Biais des survivants

Le biais des survivants est une forme de biais de sélection consistant à surévaluer les chances de succès d'une initiative en concentrant l'attention sur les sujets ayant réussi mais qui sont des exceptions statistiques (des « survivants ») plutôt que des cas représentatifs.

Exemples

Finance et économie

Dans le domaine de la finance, le biais des survivants survient lors de l'exclusion des entreprises ayant fait faillite des études de performance. Ainsi, par exemple, si une étude évalue la performance des entreprises pour une certaine période de temps, les entreprises n'ayant pas « survécu » à cette période seront exclues de l'étude.
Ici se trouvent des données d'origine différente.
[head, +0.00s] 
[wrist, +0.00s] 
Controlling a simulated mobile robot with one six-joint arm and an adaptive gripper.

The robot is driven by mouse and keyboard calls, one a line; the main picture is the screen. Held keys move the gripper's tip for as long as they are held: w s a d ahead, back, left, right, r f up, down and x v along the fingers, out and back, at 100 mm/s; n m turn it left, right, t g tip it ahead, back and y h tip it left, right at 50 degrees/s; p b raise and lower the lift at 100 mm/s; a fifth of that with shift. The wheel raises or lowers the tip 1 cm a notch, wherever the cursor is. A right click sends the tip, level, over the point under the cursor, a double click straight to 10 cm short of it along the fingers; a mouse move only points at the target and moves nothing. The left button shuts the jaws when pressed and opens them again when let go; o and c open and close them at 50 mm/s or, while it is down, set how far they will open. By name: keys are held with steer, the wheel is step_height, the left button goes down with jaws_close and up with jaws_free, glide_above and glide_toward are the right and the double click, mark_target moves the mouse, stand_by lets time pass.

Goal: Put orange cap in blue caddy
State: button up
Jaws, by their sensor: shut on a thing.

En 1996, Elton, Gruber et Blake montrent que le biais des survivants est plus étendu dans le domaine des petits fonds mutuels que dans celui des gros, probablement en raison du plus grand nombre de faillites chez les petits[1].

Militaire

Les endroits endommagés des avions revenus du front montrent les endroits où ils peuvent être endommagés et espérer revenir à la base. Les avions endommagés aux autres endroits ne reviennent pas.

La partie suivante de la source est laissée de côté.